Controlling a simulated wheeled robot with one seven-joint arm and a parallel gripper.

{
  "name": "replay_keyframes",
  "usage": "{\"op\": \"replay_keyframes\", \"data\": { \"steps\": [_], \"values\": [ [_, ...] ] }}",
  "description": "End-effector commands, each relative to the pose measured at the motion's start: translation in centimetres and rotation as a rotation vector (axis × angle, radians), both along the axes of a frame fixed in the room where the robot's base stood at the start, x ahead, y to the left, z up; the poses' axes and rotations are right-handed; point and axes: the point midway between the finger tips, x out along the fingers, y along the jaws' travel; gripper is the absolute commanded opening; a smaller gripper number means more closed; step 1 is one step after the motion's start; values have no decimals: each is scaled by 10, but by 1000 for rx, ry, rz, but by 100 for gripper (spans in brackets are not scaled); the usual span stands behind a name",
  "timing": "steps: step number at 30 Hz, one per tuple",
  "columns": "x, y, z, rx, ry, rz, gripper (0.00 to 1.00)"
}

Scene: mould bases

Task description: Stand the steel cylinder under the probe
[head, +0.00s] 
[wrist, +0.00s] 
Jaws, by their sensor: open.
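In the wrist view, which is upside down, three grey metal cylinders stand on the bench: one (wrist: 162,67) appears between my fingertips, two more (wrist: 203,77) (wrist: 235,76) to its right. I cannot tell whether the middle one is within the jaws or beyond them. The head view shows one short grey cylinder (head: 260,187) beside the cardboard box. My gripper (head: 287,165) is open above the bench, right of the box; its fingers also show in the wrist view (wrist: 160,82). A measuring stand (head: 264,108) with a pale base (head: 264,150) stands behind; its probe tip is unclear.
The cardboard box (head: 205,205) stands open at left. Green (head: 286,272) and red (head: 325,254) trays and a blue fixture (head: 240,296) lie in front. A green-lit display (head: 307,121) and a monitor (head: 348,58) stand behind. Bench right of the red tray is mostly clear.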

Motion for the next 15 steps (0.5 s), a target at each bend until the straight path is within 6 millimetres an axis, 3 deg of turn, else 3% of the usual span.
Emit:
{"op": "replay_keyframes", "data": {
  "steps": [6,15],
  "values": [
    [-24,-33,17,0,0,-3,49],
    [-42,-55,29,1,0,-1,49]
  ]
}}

→ **Your goal**
Find the lines above that contain the word "name" and collect them.

→ **Task output**
  "name": "replay_keyframes",
  "description": "End-effector commands, each relative to the pose measured at the motion's start: translation in centimetres and rotation as a rotation vector (axis × angle, radians), both along the axes of a frame fixed in the room where the robot's base stood at the start, x ahead, y to the left, z up; the poses' axes and rotations are right-handed; point and axes: the point midway between the finger tips, x out along the fingers, y along the jaws' travel; gripper is the absolute commanded opening; a smaller gripper number means more closed; step 1 is one step after the motion's start; values have no decimals: each is scaled by 10, but by 1000 for rx, ry, rz, but by 100 for gripper (spans in brackets are not scaled); the usual span stands behind a name",

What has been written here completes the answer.